The egg’s shell has about 10,000 pores through which the developing chick breathes and eliminates waste. This occurs through two blood vessels which connect the chick to the membrane that forms inside the shell.

As the chick grows, it becomes too large to survive with the amount of air coming through the porous shell. On the 19th day, the chick uses its “egg tooth”—a small, sharp object that protrudes from the beak—to access the air sac which provides six hours of air… enough time for the chick to break a small hole through the shell for breathing. Then, on the 21st day, the chick breaks out of its shell.

If evolution is true, how did the chick access the air sac before it developed an egg tooth? How did the chick survive before the air sac evolved?
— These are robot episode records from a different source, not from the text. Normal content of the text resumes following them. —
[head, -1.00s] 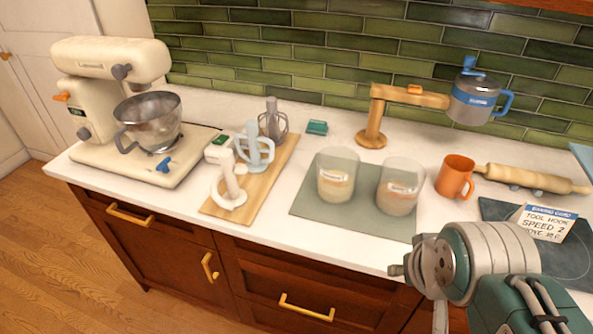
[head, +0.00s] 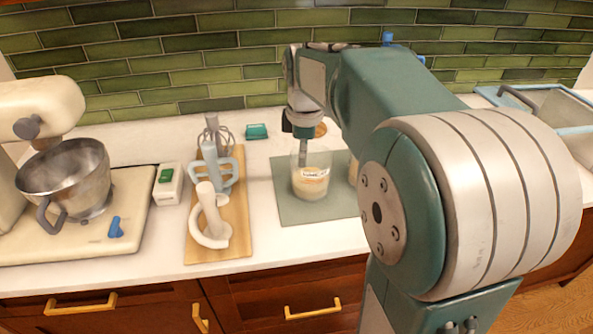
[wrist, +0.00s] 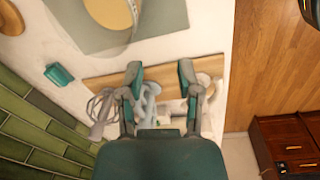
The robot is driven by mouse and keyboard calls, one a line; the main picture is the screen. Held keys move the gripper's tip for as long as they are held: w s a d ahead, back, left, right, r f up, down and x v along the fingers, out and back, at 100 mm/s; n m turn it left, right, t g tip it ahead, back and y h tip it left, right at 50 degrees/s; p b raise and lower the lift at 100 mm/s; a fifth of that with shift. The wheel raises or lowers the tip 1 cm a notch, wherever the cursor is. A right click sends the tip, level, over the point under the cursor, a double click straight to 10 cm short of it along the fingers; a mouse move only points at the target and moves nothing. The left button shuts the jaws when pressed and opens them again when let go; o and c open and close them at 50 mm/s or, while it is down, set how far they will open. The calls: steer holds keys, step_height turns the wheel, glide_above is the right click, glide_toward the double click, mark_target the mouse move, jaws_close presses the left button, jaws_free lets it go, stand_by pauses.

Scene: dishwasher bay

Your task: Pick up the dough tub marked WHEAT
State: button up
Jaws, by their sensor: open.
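A clear tub (head: 311,186) with pale dough and a small label stands upright on the grey-green mat (head: 287,205); the label is too small to read surely. A second tub (head: 352,172) shows only as a sliver, hidden behind my arm. My gripper (wrist: 160,75) is open and empty in the wrist view, pointing down over the wooden board. In that view a tub (wrist: 108,14) is cut off at the top edge, beyond my fingers. In the head view my gripper's end hangs at the near tub's upper part; whether it touches cannot be told.
Left of the mat, mixer tools (head: 212,215) stand on a wooden board (head: 238,235). A stand mixer with a steel bowl (head: 65,180) is further left. A small green box (head: 256,131) lies behind. My arm hides much of the counter's right side.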

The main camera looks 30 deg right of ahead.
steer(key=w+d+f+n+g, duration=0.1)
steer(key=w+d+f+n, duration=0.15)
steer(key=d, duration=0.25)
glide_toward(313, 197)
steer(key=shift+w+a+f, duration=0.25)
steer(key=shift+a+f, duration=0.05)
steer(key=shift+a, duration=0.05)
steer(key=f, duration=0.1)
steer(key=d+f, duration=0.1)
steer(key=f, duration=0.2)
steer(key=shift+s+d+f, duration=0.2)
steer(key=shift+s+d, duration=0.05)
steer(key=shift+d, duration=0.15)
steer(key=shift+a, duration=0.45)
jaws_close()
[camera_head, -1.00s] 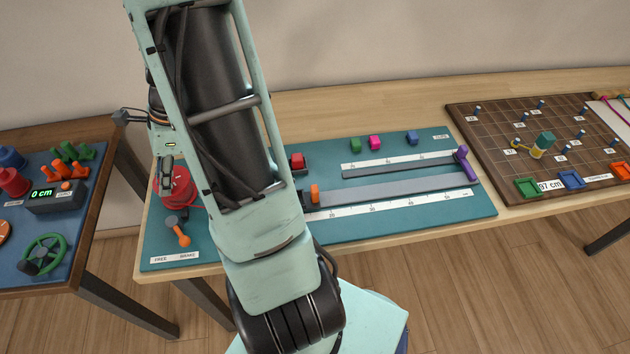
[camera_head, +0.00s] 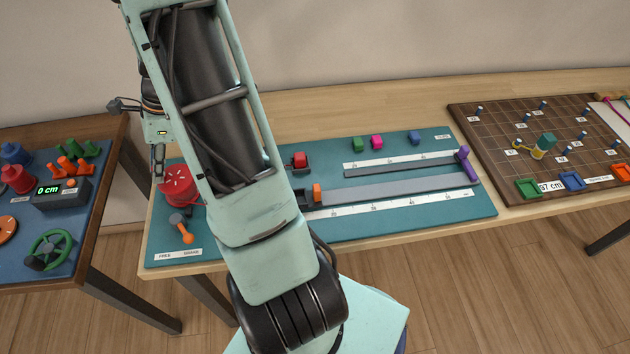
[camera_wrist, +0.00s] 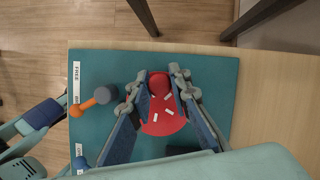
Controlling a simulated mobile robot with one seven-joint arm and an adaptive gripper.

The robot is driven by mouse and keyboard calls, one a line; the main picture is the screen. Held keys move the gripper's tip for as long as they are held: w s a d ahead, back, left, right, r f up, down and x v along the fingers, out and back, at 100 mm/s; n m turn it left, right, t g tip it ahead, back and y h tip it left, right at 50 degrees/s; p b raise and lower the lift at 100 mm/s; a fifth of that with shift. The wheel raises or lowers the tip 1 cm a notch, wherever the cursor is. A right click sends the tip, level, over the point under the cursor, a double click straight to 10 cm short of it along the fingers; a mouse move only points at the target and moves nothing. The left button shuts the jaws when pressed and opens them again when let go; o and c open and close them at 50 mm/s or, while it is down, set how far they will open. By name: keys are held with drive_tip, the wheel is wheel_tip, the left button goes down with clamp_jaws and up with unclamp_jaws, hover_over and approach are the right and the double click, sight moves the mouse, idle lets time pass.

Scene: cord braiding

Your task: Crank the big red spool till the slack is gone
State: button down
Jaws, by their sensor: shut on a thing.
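The big red spool (camera_head: 178,193) stands at the left end of the teal board (camera_head: 220,252), with white marks on its top. In the wrist view the spool (camera_wrist: 158,126) lies under my gripper (camera_wrist: 160,78). My gripper's fingers are shut on the spool's round red crank knob (camera_wrist: 160,87), near the spool's rim. In the head view my gripper (camera_head: 158,170) is at the spool's far-left side, and my arm covers part of the board. I cannot make out a cord or its slack.
An orange lever (camera_head: 185,233) stands in front of the spool, by the FREE and BRAKE labels. A red block (camera_head: 299,160) and an orange marker (camera_head: 317,192) are on the board by the long scale. A side table with a green handwheel (camera_head: 50,250) is at left.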

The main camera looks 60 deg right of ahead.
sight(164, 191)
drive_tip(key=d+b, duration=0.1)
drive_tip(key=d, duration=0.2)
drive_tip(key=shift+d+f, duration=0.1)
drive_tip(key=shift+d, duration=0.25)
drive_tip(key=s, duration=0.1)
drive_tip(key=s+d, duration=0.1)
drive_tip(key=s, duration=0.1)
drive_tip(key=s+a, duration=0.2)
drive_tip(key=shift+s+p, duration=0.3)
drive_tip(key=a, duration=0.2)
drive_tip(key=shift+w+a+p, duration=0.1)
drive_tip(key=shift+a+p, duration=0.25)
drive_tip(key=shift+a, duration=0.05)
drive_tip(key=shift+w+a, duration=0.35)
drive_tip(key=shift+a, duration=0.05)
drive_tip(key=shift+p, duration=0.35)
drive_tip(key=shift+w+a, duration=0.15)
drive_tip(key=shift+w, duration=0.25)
How did it get air and release waste products before the porous shell came along?

The complexity of living creatures offers thousands and thousands of similar predicaments for evolution touters.

Many believe it takes more faith to believe in evolution than it does to believe in creation. Evolutionists accept by faith that transitional fossils from one species to another exist, even though none have been discovered. Evolutionists accept by faith the circular dating responses peddled by close-minded scientists with an agenda—dating a fossil by the rock strata in which it is found, and dating the strata by the fossils found in it.

Yet the very same evolutionists have worked diligently for years to degrade creationism as nothing more than superstition.

“There was a day, not that long ago, when evolution was excluded from the classroom,” notes Ricky Cain, a former pastor living in Waynesboro. “Today it is the other way around. I think, as long as there is a scientific basis for the ‘theory,’ it should be taught. All significant human origin theories should be taught: evolution, creation, intelligent design, and so on. Why not? What are people afraid of… that the children may actually think for themselves? When is it ever right in a classroom to tell only one side of a debate?”

The one-sided debate was recently highlighted in the dramatic documentary film Expelled by author and comedian Ben Stein. The film showcases how evolution is taught in schools as if it is the only plausible scientific explanation of the creation and development of life. Debate over creation is suppressed.

“To pretend that this debate is over is as outrageous as pretending that the ‘global warming’ debate is over,” according to Cain. “President Obama has said that it is time that science is elevated back to its rightful place in our society. I am not sure of the context in which he was speaking, but let’s hope he is serious about that across the board. Real scientists do not close off debate. They welcome it as an essential part of the scientific process.”

So far, that debate is still only something to fight for, as Stein well knows. Recently chosen to be the 2009 commencement speaker at the University of Vermont, he withdrew his name after a small number of evolutionists complained to the school that Stein’s beliefs were “affronts to the basic tenets of the academy.”

Stein responded by calling the accusations “a wildly unfair characterization.”

“I am far more pro-science than the Darwinists,” Stein said in an e-mail to the Burlington Free Press. “I want all scientific inquiry to happen — not just what the ruling clique calls science.”

The battle over academic freedom will have life altering consequences. “Evolution destroys any foundation for a standard of ethics or morality,” says Diggins. “Some of the greatest evil in history has been perpetrated by those with godless thinking. Without God there are no rules – anything goes.”